======== Collected data
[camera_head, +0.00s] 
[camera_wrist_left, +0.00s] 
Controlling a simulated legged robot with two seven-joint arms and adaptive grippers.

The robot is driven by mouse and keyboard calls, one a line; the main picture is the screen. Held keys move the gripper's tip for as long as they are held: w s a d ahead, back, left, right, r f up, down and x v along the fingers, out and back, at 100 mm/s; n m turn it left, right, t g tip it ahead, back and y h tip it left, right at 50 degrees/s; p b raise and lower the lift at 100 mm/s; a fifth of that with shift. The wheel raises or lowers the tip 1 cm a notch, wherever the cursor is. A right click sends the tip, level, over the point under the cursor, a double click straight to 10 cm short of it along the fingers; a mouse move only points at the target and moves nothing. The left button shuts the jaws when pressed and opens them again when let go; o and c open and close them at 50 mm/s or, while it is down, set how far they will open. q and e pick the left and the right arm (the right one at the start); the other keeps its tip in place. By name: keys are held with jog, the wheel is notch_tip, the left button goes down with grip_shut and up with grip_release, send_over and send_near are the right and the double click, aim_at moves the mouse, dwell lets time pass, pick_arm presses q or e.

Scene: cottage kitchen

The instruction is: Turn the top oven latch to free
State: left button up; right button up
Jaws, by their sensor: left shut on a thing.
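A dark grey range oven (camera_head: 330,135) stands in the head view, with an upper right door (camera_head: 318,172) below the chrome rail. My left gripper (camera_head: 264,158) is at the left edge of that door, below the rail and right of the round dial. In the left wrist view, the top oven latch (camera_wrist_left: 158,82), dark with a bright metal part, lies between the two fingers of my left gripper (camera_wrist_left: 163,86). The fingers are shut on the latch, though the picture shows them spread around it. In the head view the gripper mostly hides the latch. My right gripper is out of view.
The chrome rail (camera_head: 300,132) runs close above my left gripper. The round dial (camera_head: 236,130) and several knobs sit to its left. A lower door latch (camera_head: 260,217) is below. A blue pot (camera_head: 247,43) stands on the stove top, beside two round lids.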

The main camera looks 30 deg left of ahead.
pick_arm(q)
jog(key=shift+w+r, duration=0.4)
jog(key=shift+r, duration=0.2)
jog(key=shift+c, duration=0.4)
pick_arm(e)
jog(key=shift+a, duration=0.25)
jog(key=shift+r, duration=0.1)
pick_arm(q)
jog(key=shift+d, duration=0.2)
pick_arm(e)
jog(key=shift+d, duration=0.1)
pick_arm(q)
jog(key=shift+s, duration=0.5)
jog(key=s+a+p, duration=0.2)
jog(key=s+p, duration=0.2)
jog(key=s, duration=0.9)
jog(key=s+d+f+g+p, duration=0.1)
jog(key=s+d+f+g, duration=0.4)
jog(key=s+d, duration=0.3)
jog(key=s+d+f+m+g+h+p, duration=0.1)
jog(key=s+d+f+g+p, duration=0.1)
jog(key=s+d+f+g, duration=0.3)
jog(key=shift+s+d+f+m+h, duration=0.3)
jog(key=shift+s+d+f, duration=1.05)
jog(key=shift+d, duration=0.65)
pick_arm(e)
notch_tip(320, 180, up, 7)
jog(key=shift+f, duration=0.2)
================
Objective.
In the listing above, locate the line containing "[camera_wrist_left, +0.00s]" and the line containing "Controlling a simulated". Transcribe those two lines and everything between them, exactly as written.

Response to the exercise.
[camera_wrist_left, +0.00s] 
Controlling a simulated legged robot with two seven-joint arms and adaptive grippers.

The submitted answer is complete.